En 1992 la ville a inauguré sa nouvelle grande salle de manifestations, et en 1995 a été mis en place un jury et une compétition de films indépendants à la grande époque du ciné indé américain, capable d’être audacieux et mainstream. Les films couronnés à Deauville ont d’ailleurs souvent rencontré leur public en salles : Ça tourne à Manhattan de Tom DiCillo, Dans la peau de John Malkovich de Spike Jonze, Girlfight de Karyn Kusama, Hedwig and the Angry Inch de John Cameron Mitchell, Little Miss Sunshine de Jonathan Dayton et Valerie Faris…

Du travail sur la planche

Mais le cinéma hors studio traverse une passe douloureuse : des salles moins nombreuses pour les accueillir, la rivalité des plateformes, le marché du DVD/Blu-ray qui s’effondre, des droits de distribution en berne. Autant de revenus en moins. Cela explique pourquoi Deauville mise tout sur les stars, jeunes ou vétérans, pour attirer médias et spectateurs. Non pas que la compétition soit moins attirante ou qualitative. Mais les films font moins l’événement. Parmi toutes les avant-premières, on remarque un blockbuster (Beetlejuice Beetlejuice, quelques heures avant sa sortie en France), un film d’animation fédérateur (l’excellent Le robot sauvage) et une série B du tandem Blumhouse/Universal (Speak no Evil, un remake). Ni Joker, ni Venom, ni Transformers pour une avant-première française. La case Deauville va devoir redevenir attrayante pour les studios…

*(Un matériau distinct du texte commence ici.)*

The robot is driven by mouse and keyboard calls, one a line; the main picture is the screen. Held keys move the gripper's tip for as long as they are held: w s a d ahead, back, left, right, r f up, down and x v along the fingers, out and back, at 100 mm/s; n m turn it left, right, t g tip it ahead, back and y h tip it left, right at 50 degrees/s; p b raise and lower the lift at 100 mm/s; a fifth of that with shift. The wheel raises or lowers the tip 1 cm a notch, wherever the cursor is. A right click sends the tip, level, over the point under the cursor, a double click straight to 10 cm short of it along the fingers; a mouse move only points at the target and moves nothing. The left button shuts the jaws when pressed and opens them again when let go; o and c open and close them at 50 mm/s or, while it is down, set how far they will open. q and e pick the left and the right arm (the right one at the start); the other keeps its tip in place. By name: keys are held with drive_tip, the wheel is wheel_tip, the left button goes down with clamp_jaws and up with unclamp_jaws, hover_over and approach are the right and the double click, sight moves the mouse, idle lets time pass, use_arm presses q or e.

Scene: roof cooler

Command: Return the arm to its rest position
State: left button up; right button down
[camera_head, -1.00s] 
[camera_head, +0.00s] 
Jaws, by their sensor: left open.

Pour le reste de la programmation, le comité avait vu 250 films et pioché dans les sélections de Sundance, South by Southwest, Tribeca, Berlin et Cannes. Peu d’exclusivités au final. « On essaie de trouver un équilibre entre des genres et des gestes de cinéastes » explique le Festival. De ce côté, c’est plutôt réussi, il faut séduire ceux qui ne sont jamais venus goûter aux plaisirs des planches de Deauville en fin d’été…. Et démontrer que le cinéma américain reste encore diversifié. À condition que les distributeurs prennent le risque de les sortir au cinéma.